Henning hatte kürzliche den Mietvertrag für eine Halle, in der Flüchtlinge untergebracht werden sollten, wieder gelöst, nachdem ihn "anonyme Schreiben" der Anwohner erreicht hatten. "Da wurden Sorgen und Ängste formuliert, zwischen den Zeilen habe ich die Angst gelesen, dass das alles zu viel wird und die Menschen überfordert. Wir können diesen Weg aber nur mit der Bevölkerung gemeinsam gehen."
Auch SPD-Landrat Matthias Jendricke aus Nordhausen ist sauer auf die Landesregierung. Das Modell "jeder bekommt sofort eine Wohnung" sei vor die Wand gefahren, dafür gebe es nirgendwo im Land ausreichend Wohnraum.
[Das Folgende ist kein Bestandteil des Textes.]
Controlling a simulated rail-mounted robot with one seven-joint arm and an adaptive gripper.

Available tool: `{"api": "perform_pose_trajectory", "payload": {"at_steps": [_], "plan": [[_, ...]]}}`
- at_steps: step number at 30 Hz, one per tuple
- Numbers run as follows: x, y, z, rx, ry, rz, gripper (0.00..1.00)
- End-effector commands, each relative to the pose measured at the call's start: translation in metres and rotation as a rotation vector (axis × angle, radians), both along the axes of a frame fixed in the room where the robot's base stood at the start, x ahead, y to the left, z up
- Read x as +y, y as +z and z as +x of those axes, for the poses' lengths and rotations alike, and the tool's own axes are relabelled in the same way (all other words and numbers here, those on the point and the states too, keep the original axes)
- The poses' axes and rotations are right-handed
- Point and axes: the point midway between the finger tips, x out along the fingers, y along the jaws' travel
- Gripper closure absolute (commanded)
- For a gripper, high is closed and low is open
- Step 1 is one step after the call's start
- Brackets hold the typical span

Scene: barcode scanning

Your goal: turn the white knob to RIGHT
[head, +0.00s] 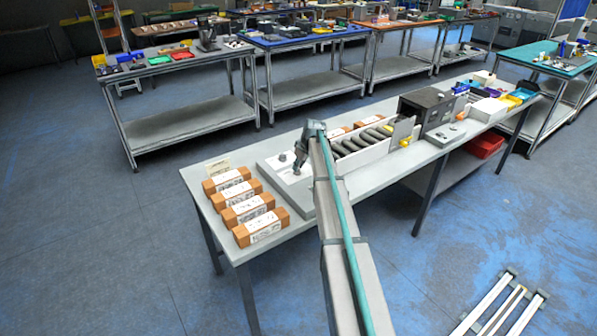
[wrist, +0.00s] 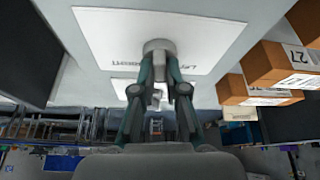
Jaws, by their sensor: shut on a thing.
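The white knob (wrist: 158,46) shows in the wrist view as a pale round piece in front of a white label plate (wrist: 112,22). The plate carries dark, upside-down lettering, partly hidden and hard to read. My gripper (wrist: 158,60) is shut on the knob, with a fingertip at each side of it. In the head view my gripper (head: 297,171) reaches down to the grey panel (head: 270,168) at the left end of the conveyor unit. The knob's pointing direction cannot be told.
Several brown boxes with white labels (head: 247,208) lie left of the panel on the table; some show close at right in the wrist view (wrist: 290,62). Dark conveyor rollers (head: 362,138) and a black box-shaped machine (head: 428,108) stand to the right.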

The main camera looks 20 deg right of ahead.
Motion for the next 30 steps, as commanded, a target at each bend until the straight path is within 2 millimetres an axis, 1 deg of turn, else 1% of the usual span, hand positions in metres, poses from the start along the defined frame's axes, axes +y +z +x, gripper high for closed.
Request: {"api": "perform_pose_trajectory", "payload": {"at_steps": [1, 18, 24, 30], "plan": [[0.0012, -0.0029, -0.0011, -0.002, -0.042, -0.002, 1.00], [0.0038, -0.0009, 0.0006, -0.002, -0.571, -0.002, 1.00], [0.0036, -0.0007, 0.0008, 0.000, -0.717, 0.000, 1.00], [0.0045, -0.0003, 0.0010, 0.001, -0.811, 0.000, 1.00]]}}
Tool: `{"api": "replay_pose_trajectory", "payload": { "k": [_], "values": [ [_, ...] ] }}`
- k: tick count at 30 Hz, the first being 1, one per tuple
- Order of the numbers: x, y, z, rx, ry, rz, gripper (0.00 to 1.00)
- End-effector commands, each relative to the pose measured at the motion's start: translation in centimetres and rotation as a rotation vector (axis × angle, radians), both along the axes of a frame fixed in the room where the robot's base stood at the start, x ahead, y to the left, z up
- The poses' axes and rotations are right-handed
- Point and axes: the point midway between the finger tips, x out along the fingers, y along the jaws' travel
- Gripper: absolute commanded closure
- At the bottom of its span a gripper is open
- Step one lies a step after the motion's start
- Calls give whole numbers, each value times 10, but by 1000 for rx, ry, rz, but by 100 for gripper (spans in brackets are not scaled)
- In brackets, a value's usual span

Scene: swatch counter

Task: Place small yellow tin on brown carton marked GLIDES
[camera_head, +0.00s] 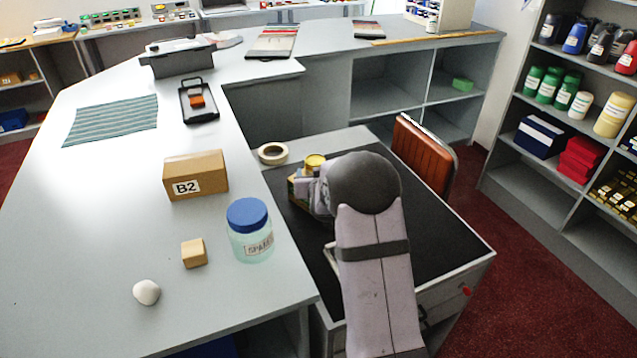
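A small yellow tin (315,161) shows just above and left of my wrist, over the dark top of the low cabinet. Below and left of it, a brownish-yellow box with some green (293,191) is partly visible; any marking on it is hidden. I cannot tell whether the tin rests on this box. My gripper (306,187) is beside both, mostly hidden by my own wrist, so its fingers and any grip on the tin cannot be made out. No GLIDES lettering is readable in this view.
A brown carton marked B2 (196,175), a blue-lidded jar (250,232), a wooden block (194,253) and a white lump (146,292) stand on the grey counter (90,220). A tape roll (273,153) lies behind the tin.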

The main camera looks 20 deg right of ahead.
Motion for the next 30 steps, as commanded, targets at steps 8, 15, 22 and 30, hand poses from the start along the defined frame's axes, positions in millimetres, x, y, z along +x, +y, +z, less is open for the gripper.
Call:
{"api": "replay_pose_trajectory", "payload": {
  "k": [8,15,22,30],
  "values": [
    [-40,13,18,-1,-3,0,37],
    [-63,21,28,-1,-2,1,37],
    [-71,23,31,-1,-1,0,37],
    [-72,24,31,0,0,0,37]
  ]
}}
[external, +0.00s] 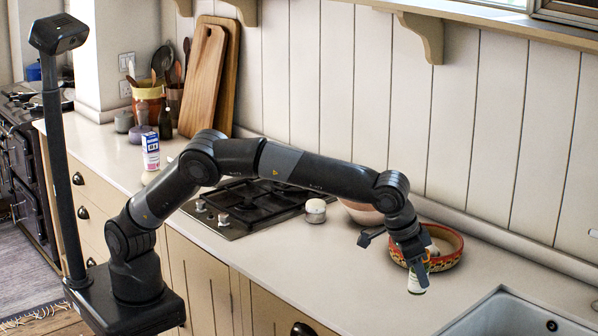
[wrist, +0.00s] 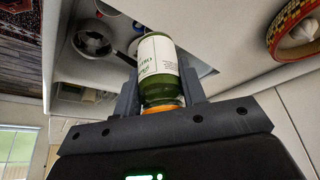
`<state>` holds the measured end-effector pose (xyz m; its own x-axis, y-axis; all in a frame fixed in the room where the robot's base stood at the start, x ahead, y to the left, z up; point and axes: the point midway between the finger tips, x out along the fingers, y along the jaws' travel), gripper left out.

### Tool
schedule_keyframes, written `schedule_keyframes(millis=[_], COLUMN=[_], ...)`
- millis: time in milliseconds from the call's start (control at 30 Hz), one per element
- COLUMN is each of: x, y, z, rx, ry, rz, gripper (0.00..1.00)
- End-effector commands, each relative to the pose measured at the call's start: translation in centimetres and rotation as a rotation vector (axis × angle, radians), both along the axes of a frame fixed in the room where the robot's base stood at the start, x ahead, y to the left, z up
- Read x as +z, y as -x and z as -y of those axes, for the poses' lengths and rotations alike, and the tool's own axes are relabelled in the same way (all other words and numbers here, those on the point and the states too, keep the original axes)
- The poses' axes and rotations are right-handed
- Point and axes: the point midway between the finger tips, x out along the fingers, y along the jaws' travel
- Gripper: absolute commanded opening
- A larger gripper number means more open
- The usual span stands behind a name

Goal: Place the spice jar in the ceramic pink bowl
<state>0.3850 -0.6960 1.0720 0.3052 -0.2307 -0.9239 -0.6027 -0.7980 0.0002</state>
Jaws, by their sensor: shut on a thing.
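My gripper (external: 415,268) is shut on the spice jar (external: 418,280), a green jar with a white label, held above the counter near the sink. In the wrist view the jar (wrist: 158,62) sits between my two fingers (wrist: 160,95), with an orange part at its near end. A pale pink bowl (external: 362,213) stands on the counter behind my forearm, which hides part of it. I cannot see inside it. The jar is apart from this bowl, to its right and nearer the camera.
A red and yellow patterned bowl (external: 455,255) with pale contents stands just behind my gripper; it also shows in the wrist view (wrist: 283,28). A small white-topped pot (external: 316,210) is left of the pink bowl, beside the black hob (external: 258,200). The sink (external: 515,315) is front right.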

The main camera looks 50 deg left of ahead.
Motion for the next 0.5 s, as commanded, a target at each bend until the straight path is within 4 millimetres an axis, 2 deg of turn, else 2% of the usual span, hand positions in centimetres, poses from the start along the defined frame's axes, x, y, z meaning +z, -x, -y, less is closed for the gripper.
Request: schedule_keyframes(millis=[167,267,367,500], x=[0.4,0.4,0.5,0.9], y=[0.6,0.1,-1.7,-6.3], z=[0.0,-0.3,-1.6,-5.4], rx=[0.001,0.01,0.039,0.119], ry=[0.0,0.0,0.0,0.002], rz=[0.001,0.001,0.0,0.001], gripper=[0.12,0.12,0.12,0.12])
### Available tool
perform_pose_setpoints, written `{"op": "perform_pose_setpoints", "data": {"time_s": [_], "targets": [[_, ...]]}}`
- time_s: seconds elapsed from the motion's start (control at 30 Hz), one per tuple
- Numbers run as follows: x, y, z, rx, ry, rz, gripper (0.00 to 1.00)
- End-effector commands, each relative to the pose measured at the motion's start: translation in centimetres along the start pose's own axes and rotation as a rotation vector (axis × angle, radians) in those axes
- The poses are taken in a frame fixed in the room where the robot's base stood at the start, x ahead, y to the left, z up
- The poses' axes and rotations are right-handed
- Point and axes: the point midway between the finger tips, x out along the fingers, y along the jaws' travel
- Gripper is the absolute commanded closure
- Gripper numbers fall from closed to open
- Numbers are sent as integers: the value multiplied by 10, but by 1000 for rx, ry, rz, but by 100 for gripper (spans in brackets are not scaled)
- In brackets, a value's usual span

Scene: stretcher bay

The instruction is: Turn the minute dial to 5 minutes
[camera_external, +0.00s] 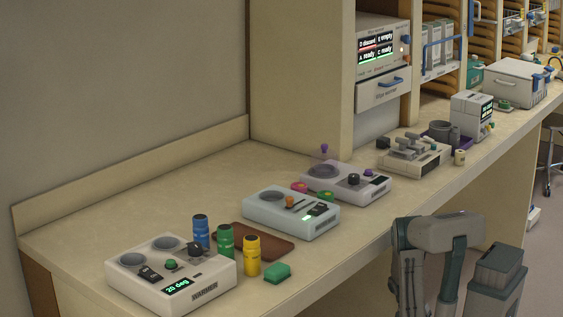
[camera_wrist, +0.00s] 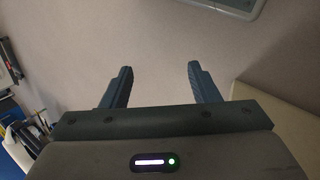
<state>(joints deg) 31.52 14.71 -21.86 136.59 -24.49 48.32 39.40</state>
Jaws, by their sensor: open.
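Several devices with dials and switches stand on the long counter, and I cannot read which dial is marked in minutes. The white warmer (camera_external: 216,285) at the front left shows a green "20 deg" and has a black dial (camera_external: 195,250). A pale blue device (camera_external: 265,218) in the middle has an orange knob (camera_external: 290,201) and a small green display. A whitish device (camera_external: 330,189) behind it has a black dial (camera_external: 353,179). My gripper (camera_wrist: 160,70) is open and empty in the wrist view, away from all of them. Its fingers cannot be made out in the external view.
Blue (camera_external: 200,233), green (camera_external: 225,241) and yellow (camera_external: 251,256) bottles stand beside the warmer, near a brown tray (camera_external: 262,246) and a green block (camera_external: 277,273). More equipment lines the counter to the right. My arm is off the counter's front edge.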

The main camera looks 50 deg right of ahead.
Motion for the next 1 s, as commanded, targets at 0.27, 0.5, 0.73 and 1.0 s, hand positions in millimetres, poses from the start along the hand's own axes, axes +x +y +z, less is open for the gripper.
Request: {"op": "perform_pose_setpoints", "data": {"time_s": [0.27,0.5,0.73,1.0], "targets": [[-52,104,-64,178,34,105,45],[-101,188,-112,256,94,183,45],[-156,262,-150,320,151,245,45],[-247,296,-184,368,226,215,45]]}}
Er plädiert für mehr Gemeinschaftsunterkünfte.
Schließlich könne man dort auch sehr viel einfacher informieren, es gäbe kürzere Wege für Anträge und Sozialarbeit, außerdem könnten die Geflüchteten sich dort mit ihren Landsleuten austauschen und gegenseitig helfen.
Jeder zweite Thüringer Kreis nimmt keine Flüchtlinge mehr auf
Der Thüringer Migrationsminister Dirk Adams (Grüne) will mehr Kontinuität in der Flüchtlingsarbeit: "Die Aufnahme Geflüchteter ist eine Daueraufgabe, kein Projekt, das irgendwann zu Ende ist." Das bedeute, dass auch in den Kommunen geeignete Flüchtlingsunterkünfte dauerhaft zur Verfügung stehen müssten.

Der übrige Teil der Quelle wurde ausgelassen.